>> Begin Provided records
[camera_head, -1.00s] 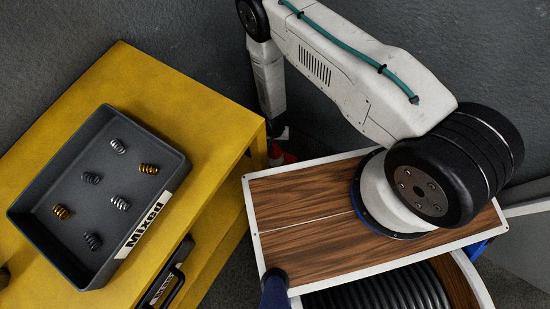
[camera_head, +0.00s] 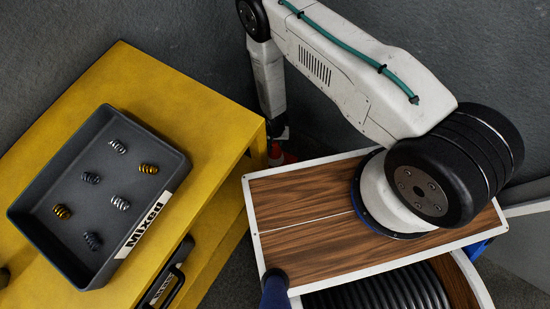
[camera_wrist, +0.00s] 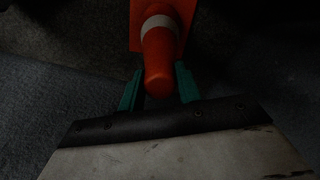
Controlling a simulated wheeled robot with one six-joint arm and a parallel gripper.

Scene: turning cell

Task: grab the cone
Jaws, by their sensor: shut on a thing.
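An orange cone (camera_wrist: 159,52) with a pale band and a square orange base is in the wrist view, at the top middle. My gripper (camera_wrist: 158,84) has its two green fingers on either side of the cone's rounded top and is shut on it. In the head view only a small red-orange part of the cone (camera_head: 287,158) shows, low beside the yellow table. My arm and the wooden deck hide the rest of it, and the gripper's fingers are not clear there.
A yellow table (camera_head: 200,110) stands at left, close to my arm. On it is a grey tray (camera_head: 40,185) labelled "Mixed", with several silver, dark and gold springs. A dark labelled container (camera_head: 178,275) sits on the lower shelf. A grey wall (camera_head: 150,25) is behind.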

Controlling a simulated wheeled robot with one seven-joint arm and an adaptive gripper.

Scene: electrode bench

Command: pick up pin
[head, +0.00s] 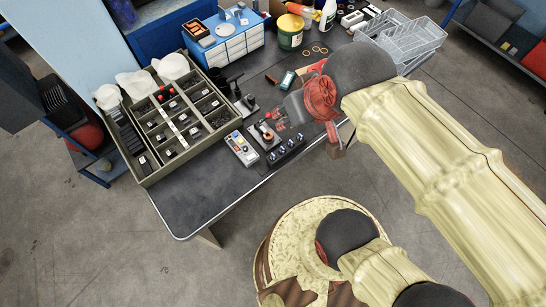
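I cannot make out for sure which thing is the pin; no single loose pin shows clearly in the head view. A black block (286,150) with several small pale studs along its top lies near the table's front edge, and the studs may be pins. My gripper (283,117) seems to be at the end of the red and grey wrist, low over the table, just behind the block. It is small and partly hidden by my wrist, so its fingers and anything between them cannot be made out.
A grey meter (241,148) and a small device with a copper-coloured ring (265,133) lie left of the block. A large compartment tray (149,170) fills the table's left end. A blue drawer cabinet (226,45), yellow tub (290,32) and wire basket (420,45) stand behind. The front-left tabletop is clear.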

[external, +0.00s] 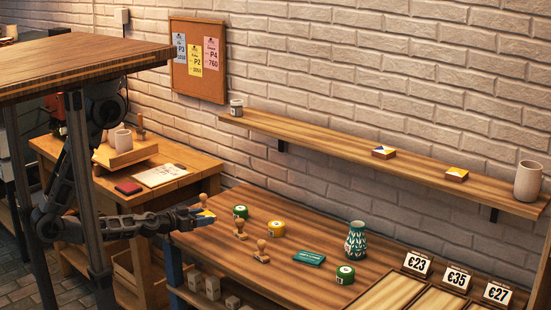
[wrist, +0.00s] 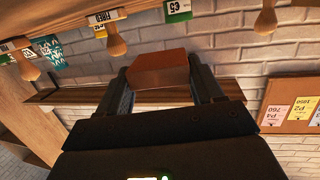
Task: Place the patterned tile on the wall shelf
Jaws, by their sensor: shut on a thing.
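My gripper (external: 199,214) is over the left end of the workbench, well below the wall shelf (external: 330,141). It is shut on the patterned tile (external: 206,213), whose blue and yellow face shows only in part. In the wrist view, the tile (wrist: 158,70) shows a plain brown side between the two fingers of my gripper (wrist: 160,85). The shelf (wrist: 70,97) also runs behind the fingers in the wrist view. Two similar patterned tiles, a middle one (external: 384,152) and a right one (external: 456,174), rest on the shelf.
A grey jar (external: 236,108) stands at the shelf's left end and a pale mug (external: 528,181) at its right. Free shelf lies between the jar and the middle tile. Wooden stamps (external: 240,231), round tins (external: 276,229) and a teal vase (external: 356,240) stand on the bench.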

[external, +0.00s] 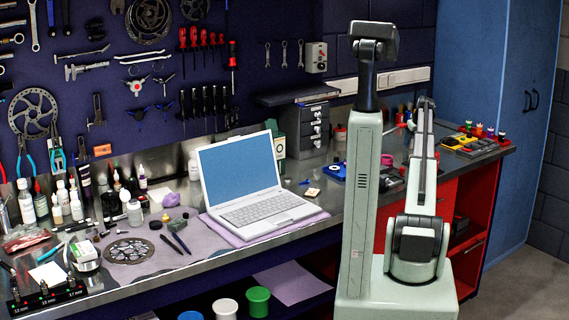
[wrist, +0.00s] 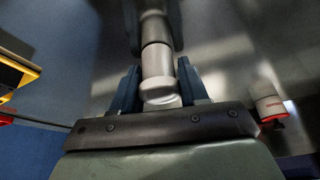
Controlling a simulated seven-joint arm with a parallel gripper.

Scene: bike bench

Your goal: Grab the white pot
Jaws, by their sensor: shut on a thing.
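In the wrist view my gripper (wrist: 158,85) is shut on a pale, whitish-grey cylinder, which looks like the white pot (wrist: 160,90). One dark finger lies on each side of it. A similar pale shape and dark finger shapes continue beyond it on the shiny metal, which look like a reflection. Whether the pot touches the surface I cannot tell. In the external view my gripper and the held pot are hidden behind my arm. Another white tub (external: 224,308) stands on the lower shelf there, between a green and a blue one.
A white container with red (wrist: 268,100) stands right of my gripper in the wrist view. A yellow-edged item (wrist: 15,72) is at the left. On the bench, a laptop (external: 253,190), a small drawer unit (external: 307,128) and a blue item (external: 336,171) stand left of my arm.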

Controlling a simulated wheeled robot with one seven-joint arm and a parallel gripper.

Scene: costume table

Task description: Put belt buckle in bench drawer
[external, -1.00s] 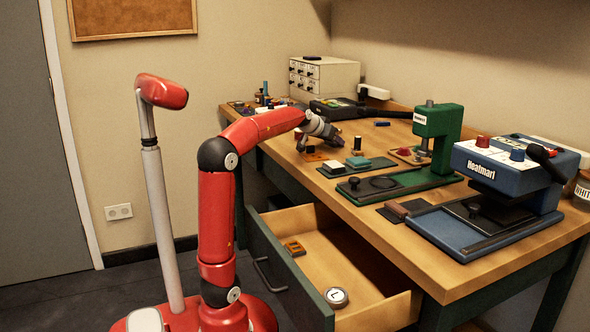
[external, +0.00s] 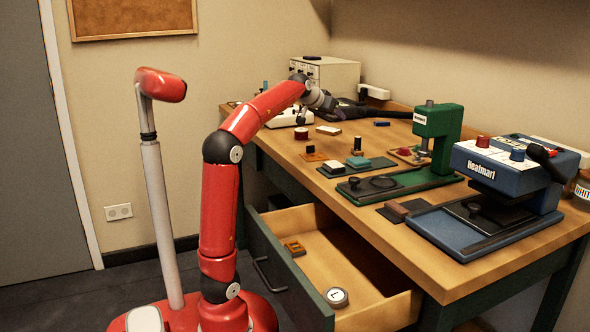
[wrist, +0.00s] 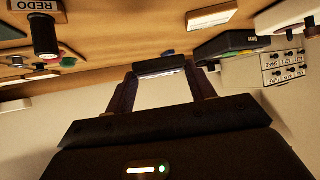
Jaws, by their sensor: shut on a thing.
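My gripper (external: 328,104) is raised above the far part of the bench, near the small white drawer cabinet. In the wrist view its fingers (wrist: 163,82) are shut on a dark, flat piece with a pale edge, which I take to be the belt buckle (wrist: 160,67). The held piece is too small to make out in the external view. The bench drawer (external: 272,272) is pulled open at the front of the bench, well below and nearer than my gripper. In it lie a small orange-brown piece (external: 294,248) and a round disc marked L (external: 336,297).
A green press (external: 438,135) and a blue Heatmark press (external: 510,175) stand on the right of the bench. The drawer cabinet (external: 325,80) is at the back.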

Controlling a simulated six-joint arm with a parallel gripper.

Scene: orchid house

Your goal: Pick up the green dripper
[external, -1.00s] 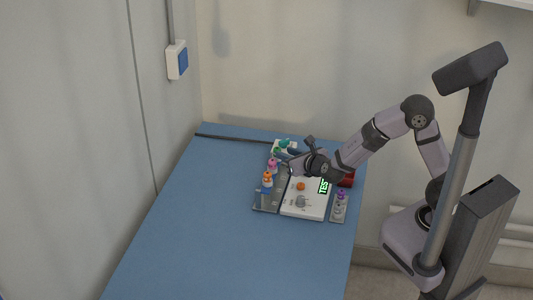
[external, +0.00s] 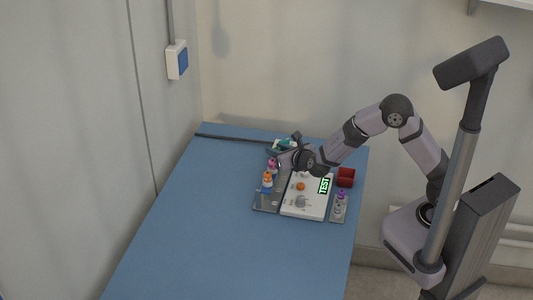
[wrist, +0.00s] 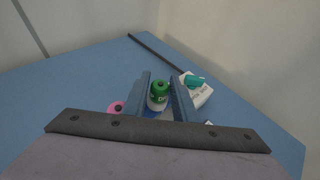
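The green dripper (wrist: 160,88) shows in the wrist view with its green cap upright and part of a white label below. It stands between the two blue-grey fingers of my gripper (wrist: 161,96). The fingers are apart, one on each side of it; whether either touches it I cannot tell. In the external view my gripper (external: 279,155) is low at the far end of the tray, and the green dripper cannot be made out clearly behind it.
A pink-topped dripper (wrist: 116,107) stands left of my gripper; an orange-topped one (external: 267,182) is nearer. A white box with a teal item (wrist: 194,81) is close on the right. A white tester (external: 304,208), a purple-topped bottle (external: 340,204) and a red container (external: 346,176) stand nearby. The table's near-left part is clear.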

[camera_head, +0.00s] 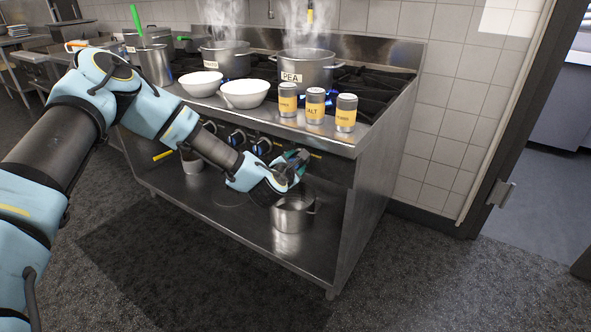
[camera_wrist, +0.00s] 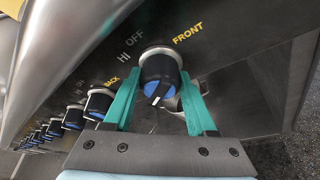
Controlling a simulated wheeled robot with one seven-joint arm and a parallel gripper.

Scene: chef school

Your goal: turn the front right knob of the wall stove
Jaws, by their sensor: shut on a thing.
>> End Provided records
Challenge>
Can you restate all the records above word for word while dropping the pictures?

Finished task>
[camera_head, -1.00s] 
[camera_head, +0.00s] 
[camera_wrist, +0.00s] 
Controlling a simulated wheeled robot with one six-joint arm and a parallel gripper.

Scene: turning cell

Task: grab the cone
Jaws, by their sensor: shut on a thing.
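An orange cone (camera_wrist: 159,52) with a pale band and a square orange base is in the wrist view, at the top middle. My gripper (camera_wrist: 158,84) has its two green fingers on either side of the cone's rounded top and is shut on it. In the head view only a small red-orange part of the cone (camera_head: 287,158) shows, low beside the yellow table. My arm and the wooden deck hide the rest of it, and the gripper's fingers are not clear there.
A yellow table (camera_head: 200,110) stands at left, close to my arm. On it is a grey tray (camera_head: 40,185) labelled "Mixed", with several silver, dark and gold springs. A dark labelled container (camera_head: 178,275) sits on the lower shelf. A grey wall (camera_head: 150,25) is behind.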

Controlling a simulated wheeled robot with one seven-joint arm and an adaptive gripper.

Scene: electrode bench

Command: pick up pin
[head, +0.00s] 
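I cannot make out for sure which thing is the pin; no single loose pin shows clearly in the head view. A black block (286,150) with several small pale studs along its top lies near the table's front edge, and the studs may be pins. My gripper (283,117) seems to be at the end of the red and grey wrist, low over the table, just behind the block. It is small and partly hidden by my wrist, so its fingers and anything between them cannot be made out.
A grey meter (241,148) and a small device with a copper-coloured ring (265,133) lie left of the block. A large compartment tray (149,170) fills the table's left end. A blue drawer cabinet (226,45), yellow tub (290,32) and wire basket (420,45) stand behind. The front-left tabletop is clear.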

[external, +0.00s] 
[wrist, +0.00s] 
Task: Place the patterned tile on the wall shelf
Jaws, by their sensor: shut on a thing.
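My gripper (external: 199,214) is over the left end of the workbench, well below the wall shelf (external: 330,141). It is shut on the patterned tile (external: 206,213), whose blue and yellow face shows only in part. In the wrist view, the tile (wrist: 158,70) shows a plain brown side between the two fingers of my gripper (wrist: 160,85). The shelf (wrist: 70,97) also runs behind the fingers in the wrist view. Two similar patterned tiles, a middle one (external: 384,152) and a right one (external: 456,174), rest on the shelf.
A grey jar (external: 236,108) stands at the shelf's left end and a pale mug (external: 528,181) at its right. Free shelf lies between the jar and the middle tile. Wooden stamps (external: 240,231), round tins (external: 276,229) and a teal vase (external: 356,240) stand on the bench.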

[external, +0.00s] 
[wrist, +0.00s] 
Controlling a simulated seven-joint arm with a parallel gripper.

Scene: bike bench

Your goal: Grab the white pot
Jaws, by their sensor: shut on a thing.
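In the wrist view my gripper (wrist: 158,85) is shut on a pale, whitish-grey cylinder, which looks like the white pot (wrist: 160,90). One dark finger lies on each side of it. A similar pale shape and dark finger shapes continue beyond it on the shiny metal, which look like a reflection. Whether the pot touches the surface I cannot tell. In the external view my gripper and the held pot are hidden behind my arm. Another white tub (external: 224,308) stands on the lower shelf there, between a green and a blue one.
A white container with red (wrist: 268,100) stands right of my gripper in the wrist view. A yellow-edged item (wrist: 15,72) is at the left. On the bench, a laptop (external: 253,190), a small drawer unit (external: 307,128) and a blue item (external: 336,171) stand left of my arm.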

Controlling a simulated wheeled robot with one seven-joint arm and a parallel gripper.

Scene: costume table

Task description: Put belt buckle in bench drawer
[external, -1.00s] 
[external, +0.00s] 
[wrist, +0.00s] 
Jaws, by their sensor: shut on a thing.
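My gripper (external: 328,104) is raised above the far part of the bench, near the small white drawer cabinet. In the wrist view its fingers (wrist: 163,82) are shut on a dark, flat piece with a pale edge, which I take to be the belt buckle (wrist: 160,67). The held piece is too small to make out in the external view. The bench drawer (external: 272,272) is pulled open at the front of the bench, well below and nearer than my gripper. In it lie a small orange-brown piece (external: 294,248) and a round disc marked L (external: 336,297).
A green press (external: 438,135) and a blue Heatmark press (external: 510,175) stand on the right of the bench. The drawer cabinet (external: 325,80) is at the back.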

Controlling a simulated six-joint arm with a parallel gripper.

Scene: orchid house

Your goal: Pick up the green dripper
[external, -1.00s] 
[external, +0.00s] 
[wrist, +0.00s] 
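The green dripper (wrist: 160,88) shows in the wrist view with its green cap upright and part of a white label below. It stands between the two blue-grey fingers of my gripper (wrist: 161,96). The fingers are apart, one on each side of it; whether either touches it I cannot tell. In the external view my gripper (external: 279,155) is low at the far end of the tray, and the green dripper cannot be made out clearly behind it.
A pink-topped dripper (wrist: 116,107) stands left of my gripper; an orange-topped one (external: 267,182) is nearer. A white box with a teal item (wrist: 194,81) is close on the right. A white tester (external: 304,208), a purple-topped bottle (external: 340,204) and a red container (external: 346,176) stand nearby. The table's near-left part is clear.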

[camera_head, +0.00s] 
[camera_wrist, +0.00s] 
Controlling a simulated wheeled robot with one seven-joint arm and a parallel gripper.

Scene: chef school

Your goal: turn the front right knob of the wall stove
Jaws, by their sensor: shut on a thing.

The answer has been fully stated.